I love open source. I love the technology, the philosophy, and the people in the trenches making things better.
But I give up. Between proprietary hardware drivers and slow software release cycles for the things that matter most to me, I’m done.
I just spent two hours to accomplish the following: Download a new album that we paid for and play it back on my television.
You know that you branch out into realms I don’t even contemplate, but, this is why I have never branched out in that direction. I absolutely hate (pet peeve) hardware that doesn’t work right, and 9 times out of 10, it’s a driver issue. They are nearly impossibly (IMHO) under Windows, I can’t even imagine dealing with them under Linux. Mac, of course is a much more closed environment, so you have some security there but at the cost of limitations in what you can buy and usually at a higher price point.
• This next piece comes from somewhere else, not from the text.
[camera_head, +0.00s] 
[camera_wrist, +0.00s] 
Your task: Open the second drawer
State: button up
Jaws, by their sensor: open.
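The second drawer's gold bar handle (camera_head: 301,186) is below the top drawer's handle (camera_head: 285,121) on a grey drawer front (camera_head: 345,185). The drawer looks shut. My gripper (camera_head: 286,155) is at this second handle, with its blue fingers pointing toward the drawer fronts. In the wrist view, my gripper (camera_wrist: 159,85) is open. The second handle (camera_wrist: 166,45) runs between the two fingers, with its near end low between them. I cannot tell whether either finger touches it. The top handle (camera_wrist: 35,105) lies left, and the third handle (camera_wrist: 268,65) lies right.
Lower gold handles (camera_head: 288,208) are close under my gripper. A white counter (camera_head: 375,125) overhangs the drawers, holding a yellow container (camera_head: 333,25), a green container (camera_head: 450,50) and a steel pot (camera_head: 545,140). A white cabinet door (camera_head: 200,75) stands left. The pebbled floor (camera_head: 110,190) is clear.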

I blame the Hardware manufacturer’s for adding so much software bloat to their drivers. We use HP printers at work, something I haven’t fought changing simply because I didn’t want to deal with accounting whining because they order the ink cartridges. But HP has added so much crap to their print drivers, I am finally considering taking on that battle, because Accounting maybe an easier foe then HP. I recently installed an HP 4500 all in one printer at one of our stores, granted our PC’s are older, but they are still XP w/SP3. It spent over an hour installing, then for no apparent reason based on the less then helpful error message, failed. They have added little apps to buy cartridges from them, added tool bars to IE (or sold the right to add other companies tool bars), added additional web printing, and about 100 other useless apps and applets, instead of sticking to what the user needs, which is a well written driver that allows the hardware to interface with the OS. It’s just ridiculous the amount of code bloat they add to try and bump up their bottom line instead of providing what I was trained as the proper way to code, following the KISS method.
Hardware manufacturer’s need to learn that less is more. Keep it simple and make it work seamlessly…. Do that, and I will be elated with your product.
I have enough time suck’s in my life without that hassle. Maybe it’s fun for a hobbyist to deal with these things, but it doesn’t improve our bottom line at work, and I personally would rather be surfing the web or watching TV at home.
Sorry, to jump your soap box, but it just really hit home as of problems of late.
I feel ya! Ironically, in a business setting Linux is way better than Windows in most regards. I was humming along great on an older computer, but with graphics and audio chipsets that were just released a few months ago, it’s a nightmare!
If I didn’t “need” to access advanced video features, write music, or use some exotic audio hardware, I’d still be 100% satisfied with Linux on the desktop.
And the funny thing about Mac, if I remember the stats correctly, there are more Linux desktops in use than Mac desktops, it’s just that people spend considerably more money in apps and hardware on the Mac, so there is little incentive for companies to properly support Linux outside of a server environment.